Você fará uma palestra na próxima quarta-feira (12), no Instituto dos Advogados da Bahia (IAB), com o tema “O empoderamento da mulher na advocacia”. Como a senhora avalia este processo de empoderamento na Bahia e no Brasil?
Este é um tema que eu já persigo há algum tempo, tanto que escrevi o livro “Poder de saia na Bahia do século XX”, no ano de 2000, que foi uma tese minha de especialização. Sempre vi que, apesar de a medida que o tempo vai passando nós ocuparmos espaços, e nós temos ocupado espaços sim, essa questão do poder, também na OAB, nós mulheres estamos muito distanciadas dele. E por uma razão muito simples: é uma coisa direcionada mesmo. Uma questão que também é histórica e cultural, e isso se reflete nesses espaços. Eu vejo que existe ainda um distanciamento muito grande das mulheres, feito pela própria instituição, que embora se afirme como um espaço democrático, na verdade, não foi um espaço que possibilitasse absorver a mulher nesse exercício dos cargos maiores, como diretoria dos conselhos. Fui conselheira federal, mas como suplente.
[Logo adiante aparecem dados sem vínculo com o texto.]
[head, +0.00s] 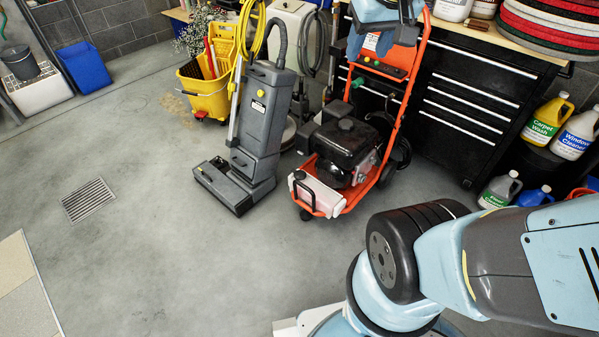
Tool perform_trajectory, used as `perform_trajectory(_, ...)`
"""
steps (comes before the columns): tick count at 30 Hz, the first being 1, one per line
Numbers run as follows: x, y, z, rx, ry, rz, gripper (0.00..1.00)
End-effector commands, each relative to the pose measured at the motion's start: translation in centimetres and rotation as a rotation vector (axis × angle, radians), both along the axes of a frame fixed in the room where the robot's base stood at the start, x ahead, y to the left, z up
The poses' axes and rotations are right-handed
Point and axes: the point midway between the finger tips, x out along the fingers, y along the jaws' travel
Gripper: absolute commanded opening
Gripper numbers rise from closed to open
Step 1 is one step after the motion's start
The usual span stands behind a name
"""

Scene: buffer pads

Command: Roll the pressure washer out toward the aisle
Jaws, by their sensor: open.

Quando eles resolvem abrir o espaço, a mulher é vista como aquela que vai fazer as atas, a pessoa que cuida das letras bonitas, ainda que você seja uma pessoa que tenha a mesma formação dos homens.  Isso você vê em todos os espaços e na Ordem dos Advogados não é diferente. O poder que eu persigo não é qualquer poder, é o poder de decisão, é o poder econômico, é o poder na cúpula das grandes instituições, é ser protagonista enquanto mulher. E nesse processo a gente vem participando da Articulação de Mulheres Brasileiras, tivemos grandes vitórias, como a criação do Conselho Nacional de Direitos da Mulher, a criação das Delegacias de Proteção à Mulher e, logo em seguida, veio uma grande conferência da ONU em Beijing, que foi onde vimos um processo muito grande de conscientização sobre o empoderamento.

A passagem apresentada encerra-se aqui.